_PROBLEM DETAILS_
Find the word "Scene" in the material below and gather every line that contains it.

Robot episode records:
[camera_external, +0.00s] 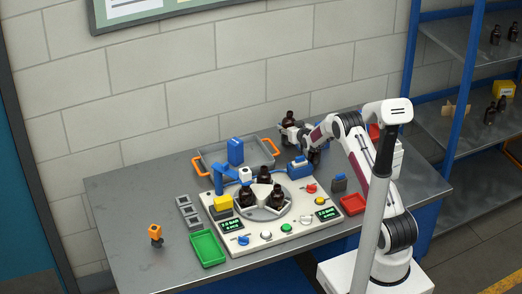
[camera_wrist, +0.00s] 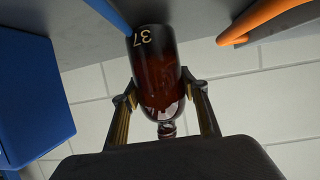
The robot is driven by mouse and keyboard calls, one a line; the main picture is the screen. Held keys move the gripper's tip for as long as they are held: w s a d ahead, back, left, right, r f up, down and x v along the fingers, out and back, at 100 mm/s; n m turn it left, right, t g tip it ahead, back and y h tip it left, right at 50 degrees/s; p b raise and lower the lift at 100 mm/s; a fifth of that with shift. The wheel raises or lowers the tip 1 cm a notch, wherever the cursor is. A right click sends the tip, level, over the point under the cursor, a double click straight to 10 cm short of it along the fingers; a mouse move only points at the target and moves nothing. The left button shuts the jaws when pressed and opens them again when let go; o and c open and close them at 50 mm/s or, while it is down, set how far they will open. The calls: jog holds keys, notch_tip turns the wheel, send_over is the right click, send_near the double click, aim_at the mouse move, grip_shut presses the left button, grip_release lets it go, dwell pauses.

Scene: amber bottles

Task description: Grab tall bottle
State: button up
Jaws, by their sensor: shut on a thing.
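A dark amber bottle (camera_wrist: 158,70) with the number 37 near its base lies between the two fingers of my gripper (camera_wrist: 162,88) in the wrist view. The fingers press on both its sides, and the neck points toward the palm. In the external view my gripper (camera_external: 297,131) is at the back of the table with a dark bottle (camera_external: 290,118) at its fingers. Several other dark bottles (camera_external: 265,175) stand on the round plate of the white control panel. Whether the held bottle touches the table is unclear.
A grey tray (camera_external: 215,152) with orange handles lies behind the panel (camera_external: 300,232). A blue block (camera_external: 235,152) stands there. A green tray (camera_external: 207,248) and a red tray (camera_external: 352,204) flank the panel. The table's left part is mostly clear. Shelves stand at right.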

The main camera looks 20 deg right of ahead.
...
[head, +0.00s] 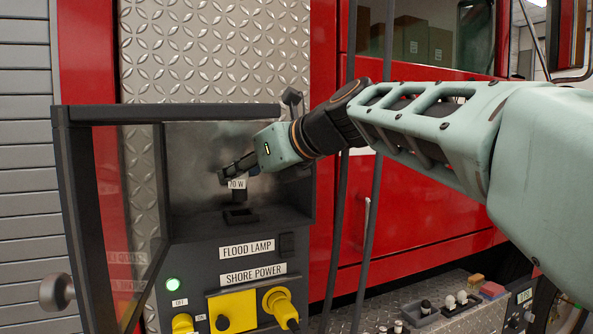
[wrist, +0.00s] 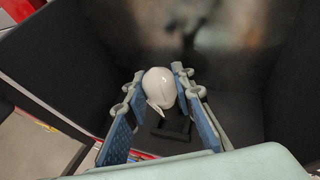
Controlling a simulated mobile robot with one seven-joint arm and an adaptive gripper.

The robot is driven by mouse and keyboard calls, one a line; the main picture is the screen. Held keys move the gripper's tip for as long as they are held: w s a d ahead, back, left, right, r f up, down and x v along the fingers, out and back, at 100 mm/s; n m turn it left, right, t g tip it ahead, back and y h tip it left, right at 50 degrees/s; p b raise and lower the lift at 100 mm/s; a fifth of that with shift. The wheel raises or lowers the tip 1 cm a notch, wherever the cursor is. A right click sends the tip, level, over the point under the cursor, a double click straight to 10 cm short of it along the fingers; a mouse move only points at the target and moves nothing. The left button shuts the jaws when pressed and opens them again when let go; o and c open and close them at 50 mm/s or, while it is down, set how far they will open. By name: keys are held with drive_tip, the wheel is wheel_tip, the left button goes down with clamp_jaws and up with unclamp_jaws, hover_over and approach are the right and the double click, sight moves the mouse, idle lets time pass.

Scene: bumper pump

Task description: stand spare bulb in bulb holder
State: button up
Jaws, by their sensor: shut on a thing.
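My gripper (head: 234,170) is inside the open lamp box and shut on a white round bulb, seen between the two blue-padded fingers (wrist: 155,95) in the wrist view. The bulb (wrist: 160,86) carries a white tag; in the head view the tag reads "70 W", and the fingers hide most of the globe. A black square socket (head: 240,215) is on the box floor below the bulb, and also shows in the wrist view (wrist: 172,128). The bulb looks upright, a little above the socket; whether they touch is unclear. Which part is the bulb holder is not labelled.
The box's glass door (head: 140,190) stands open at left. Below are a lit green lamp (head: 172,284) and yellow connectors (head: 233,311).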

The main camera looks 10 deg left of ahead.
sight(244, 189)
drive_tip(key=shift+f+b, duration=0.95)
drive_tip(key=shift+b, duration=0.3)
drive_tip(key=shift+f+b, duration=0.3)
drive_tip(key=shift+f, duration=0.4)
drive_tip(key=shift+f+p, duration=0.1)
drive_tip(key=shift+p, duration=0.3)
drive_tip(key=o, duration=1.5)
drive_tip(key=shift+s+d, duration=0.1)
==
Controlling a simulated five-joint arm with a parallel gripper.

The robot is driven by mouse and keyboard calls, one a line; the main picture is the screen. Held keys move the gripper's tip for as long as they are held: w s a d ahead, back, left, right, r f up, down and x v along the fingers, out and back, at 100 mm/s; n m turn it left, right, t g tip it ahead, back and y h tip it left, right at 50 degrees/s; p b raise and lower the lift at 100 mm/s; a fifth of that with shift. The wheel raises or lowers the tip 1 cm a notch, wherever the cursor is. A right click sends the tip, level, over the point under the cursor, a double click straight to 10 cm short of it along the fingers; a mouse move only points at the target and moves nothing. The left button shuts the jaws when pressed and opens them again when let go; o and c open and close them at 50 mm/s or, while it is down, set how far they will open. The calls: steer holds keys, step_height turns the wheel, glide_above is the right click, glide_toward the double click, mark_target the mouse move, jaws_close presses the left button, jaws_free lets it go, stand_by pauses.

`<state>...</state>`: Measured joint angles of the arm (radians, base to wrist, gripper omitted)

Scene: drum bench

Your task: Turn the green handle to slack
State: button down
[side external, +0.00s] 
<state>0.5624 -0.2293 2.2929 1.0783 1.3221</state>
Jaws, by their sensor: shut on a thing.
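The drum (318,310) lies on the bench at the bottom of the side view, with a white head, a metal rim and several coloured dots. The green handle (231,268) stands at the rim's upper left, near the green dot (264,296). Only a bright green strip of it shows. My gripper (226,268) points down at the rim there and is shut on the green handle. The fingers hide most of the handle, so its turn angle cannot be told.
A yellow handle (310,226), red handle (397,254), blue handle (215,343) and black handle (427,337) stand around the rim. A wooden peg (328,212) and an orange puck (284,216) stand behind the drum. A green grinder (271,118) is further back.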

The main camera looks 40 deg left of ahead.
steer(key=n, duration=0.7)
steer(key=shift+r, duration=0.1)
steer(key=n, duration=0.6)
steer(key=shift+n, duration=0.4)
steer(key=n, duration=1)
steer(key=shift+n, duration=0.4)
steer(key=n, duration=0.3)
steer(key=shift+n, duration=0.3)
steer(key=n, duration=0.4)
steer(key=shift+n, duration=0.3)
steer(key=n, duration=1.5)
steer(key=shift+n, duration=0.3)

_TASK RESULT_
Scene: amber bottles
Scene: bumper pump
Scene: drum bench

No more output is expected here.